A morte também foi o fim de centenas de homossexuais perseguidos pelos nazistas junto com outras categorias, como os ciganos e os judeus, durante a Segunda Guerra Mundial. Além de não se posicionar de forma explícita, diversos clérigos colaboraram com Hitler, que pregava a “pureza racial”. Apenas em 2005, através do papa João Paulo II, a Igreja pediu desculpas por não ter agido de forma mais ativa contra o nazismo. 

Em 1986, o cardeal Joseph Ratzinger (que futuramente seria o papa Bento XVI) escreveu a Carta Homosexualitatis, orientando os bispos católicos sobre o “atendimento pastoral das pessoas homossexuais”. Diferenciando a “condição ou tendência” dos “atos” homossexuais, o documento descreve a homossexualidade “não como um pecado em si”, mas um “comportamento intrinsecamente mau do ponto de vista moral”. Instando a Igreja a acolher os pecadores, mas não tolerar os pecados, a posição dos religiosos passou a ser pregar a castidade e a não-expressão da condição homossexual.

João Paulo II, em 2003, declarou através de uma nova carta que “o respeito para com as pessoas homossexuais não pode levar, de modo nenhum, à aprovação do comportamento homossexual ou ao reconhecimento legal das uniões homossexuais”. Já no pontificado de Bento XVI, o acesso ao sacerdócio passou a ser negado aos novos padres que demonstrassem tendências homossexuais profundas ou apoiassem a cultura gay, mesmo “sem praticar a homossexualidade”.

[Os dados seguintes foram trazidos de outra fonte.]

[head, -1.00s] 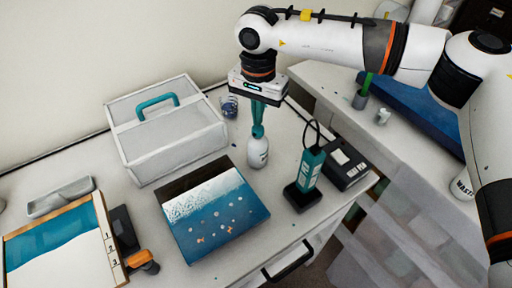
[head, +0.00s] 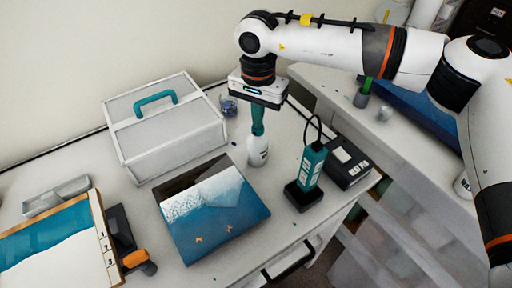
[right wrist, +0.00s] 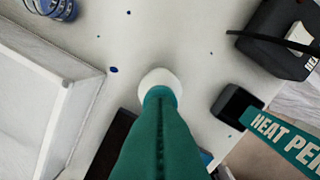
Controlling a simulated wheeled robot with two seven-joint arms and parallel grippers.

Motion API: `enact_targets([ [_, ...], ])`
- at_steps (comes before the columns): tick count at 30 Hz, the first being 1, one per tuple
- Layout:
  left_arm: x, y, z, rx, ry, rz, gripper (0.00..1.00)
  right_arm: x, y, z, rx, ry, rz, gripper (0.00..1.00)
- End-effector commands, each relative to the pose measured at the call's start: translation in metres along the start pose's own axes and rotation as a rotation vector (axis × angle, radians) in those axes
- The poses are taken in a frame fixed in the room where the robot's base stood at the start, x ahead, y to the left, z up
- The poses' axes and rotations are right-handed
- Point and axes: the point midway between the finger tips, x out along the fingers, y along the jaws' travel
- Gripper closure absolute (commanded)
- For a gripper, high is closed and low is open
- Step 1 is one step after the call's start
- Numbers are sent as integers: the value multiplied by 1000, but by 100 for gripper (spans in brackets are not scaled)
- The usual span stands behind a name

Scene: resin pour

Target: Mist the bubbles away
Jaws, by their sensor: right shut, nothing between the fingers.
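The resin panel (head: 235,222) lies on the bench, painted dark, white and blue. Two small orange marks (head: 199,240) show on its blue part. A pale translucent patch (head: 222,187) shows over its upper right. A white spray bottle (head: 258,152) stands upright at the panel's upper right corner. My right gripper (head: 257,128) points down right above the bottle, its teal fingers closed together. In the right wrist view, the closed fingers (right wrist: 158,125) hide most of the bottle, with its white part (right wrist: 158,79) showing beyond them. My left gripper is out of view.
A teal heat pen (head: 311,165) stands in a black base right of the bottle, beside a black box (head: 347,163). A white case with a teal handle (head: 165,130) stands behind the panel. A numbered board (head: 60,245) lies at left.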

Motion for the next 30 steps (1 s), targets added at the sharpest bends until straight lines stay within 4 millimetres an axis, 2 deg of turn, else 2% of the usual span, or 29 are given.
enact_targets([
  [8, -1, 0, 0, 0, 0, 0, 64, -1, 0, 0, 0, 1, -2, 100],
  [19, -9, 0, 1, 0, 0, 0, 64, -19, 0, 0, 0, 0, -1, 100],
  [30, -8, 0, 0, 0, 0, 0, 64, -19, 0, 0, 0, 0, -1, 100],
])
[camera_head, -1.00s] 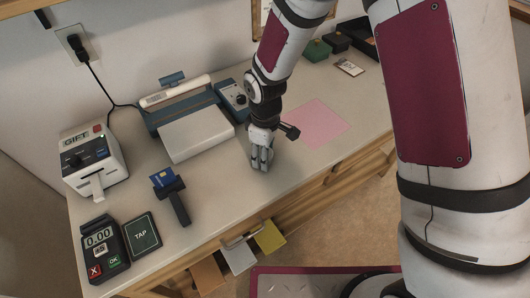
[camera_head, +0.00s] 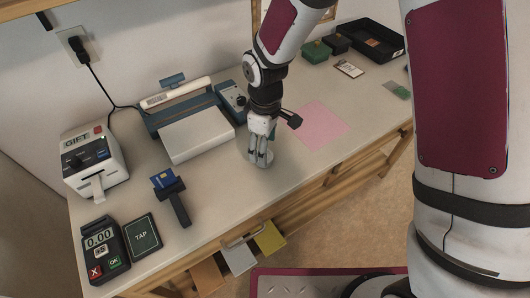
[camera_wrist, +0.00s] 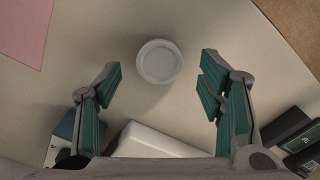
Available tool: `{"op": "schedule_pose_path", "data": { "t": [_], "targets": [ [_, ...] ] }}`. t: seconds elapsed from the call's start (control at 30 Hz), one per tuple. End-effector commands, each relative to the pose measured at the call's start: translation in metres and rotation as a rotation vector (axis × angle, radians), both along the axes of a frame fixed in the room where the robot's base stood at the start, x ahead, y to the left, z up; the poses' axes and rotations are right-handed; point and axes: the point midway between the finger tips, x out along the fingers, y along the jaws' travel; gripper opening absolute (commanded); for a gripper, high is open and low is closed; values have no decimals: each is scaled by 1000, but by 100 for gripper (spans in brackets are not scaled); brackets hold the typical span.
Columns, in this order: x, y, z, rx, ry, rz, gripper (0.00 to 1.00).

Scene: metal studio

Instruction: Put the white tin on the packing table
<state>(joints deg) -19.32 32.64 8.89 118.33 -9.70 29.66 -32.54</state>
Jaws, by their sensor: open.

Para o papa, os homossexuais possuem experiências espirituais tão dignas como as outras pessoas, e precisam ser acolhidos com respeito pela Igreja

O presidente do Movimento Gay Leões do Norte, Weligton Medeiros, confirma que a relação com a Igreja Católica não é fácil. “Embora o Estado brasileiro seja laico e ela não possa diretamente nos prejudicar, tem um poder enorme de influência sobre os parlamentares e de fazer com que a população siga sua orientação”, diz Medeiros, ressalvando que os católicos seriam “mais maleáveis” que determinados segmentos evangélicos, “se dando um pouco de liberdade de pensar sobre o que é certo ou não”. “Atualmente, há homossexuais e transsexuais em quase todas as famílias, e os católicos não aceitam mais cumprir determinadas orientações como lei, como ordem”, descreve.

“Francisco está abrindo as portas para que os homossexuais possam frequentar os rituais da Igreja, porque quem é católico, acredita em Deus e gosta daquele simbolismo, se sente muito desconfortável em ir à missa. Não é proibido participar, mas você não fica à vontade quando não é aceito, quando cobram que para fazer parte da Igreja você renegue aquilo que é”, critica. 

Presidindo a organização pernambucana há mais de uma década, entre outras ações de protesto ele já chegou a liderar um grande “beijaço” em frente à Igreja Matriz do Carmo, em 2003, após a carta divulgada por João Paulo II, chocando beatas e chamando a atenção para a causa. Medeiros se diz otimista em relação a Francisco, embora não enxergue mudanças diretas em sua própria vida, já que é ateu. “Se bem que Francisco disse que os ateus podem ir para o céu”, sorri.